▸ **PROMPT**
Set the listing down again exactly, please, apart from its pictures.

↓↓↓

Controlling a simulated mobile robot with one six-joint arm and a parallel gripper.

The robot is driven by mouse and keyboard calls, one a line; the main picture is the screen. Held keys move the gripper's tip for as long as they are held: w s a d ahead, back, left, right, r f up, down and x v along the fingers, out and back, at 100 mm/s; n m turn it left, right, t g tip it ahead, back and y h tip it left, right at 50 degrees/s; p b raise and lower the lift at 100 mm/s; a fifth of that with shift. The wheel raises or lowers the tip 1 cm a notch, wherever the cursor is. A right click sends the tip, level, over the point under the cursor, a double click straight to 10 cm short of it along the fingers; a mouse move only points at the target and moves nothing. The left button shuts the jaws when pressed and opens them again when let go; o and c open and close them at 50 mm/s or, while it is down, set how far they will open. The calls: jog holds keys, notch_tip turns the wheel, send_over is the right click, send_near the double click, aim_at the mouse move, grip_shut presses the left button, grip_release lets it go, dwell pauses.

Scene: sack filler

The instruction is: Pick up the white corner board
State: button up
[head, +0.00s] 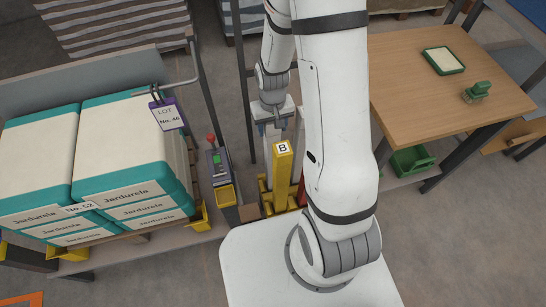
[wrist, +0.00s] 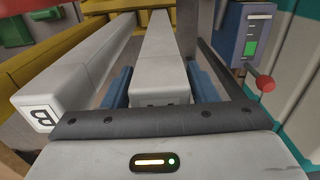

↑↑↑

▸ **COMPLETE RESPONSE**
Controlling a simulated mobile robot with one six-joint arm and a parallel gripper.

The robot is driven by mouse and keyboard calls, one a line; the main picture is the screen. Held keys move the gripper's tip for as long as they are held: w s a d ahead, back, left, right, r f up, down and x v along the fingers, out and back, at 100 mm/s; n m turn it left, right, t g tip it ahead, back and y h tip it left, right at 50 degrees/s; p b raise and lower the lift at 100 mm/s; a fifth of that with shift. The wheel raises or lowers the tip 1 cm a notch, wherever the cursor is. A right click sends the tip, level, over the point under the cursor, a double click straight to 10 cm short of it along the fingers; a mouse move only points at the target and moves nothing. The left button shuts the jaws when pressed and opens them again when let go; o and c open and close them at 50 mm/s or, while it is down, set how far they will open. The calls: jog holds keys, notch_tip turns the wheel, send_over is the right click, send_near the double click, aim_at the mouse move, grip_shut presses the left button, grip_release lets it go, dwell pauses.

Scene: sack filler

The instruction is: Pick up the white corner board
State: button up
[head, +0.00s] 
[wrist, +0.00s] 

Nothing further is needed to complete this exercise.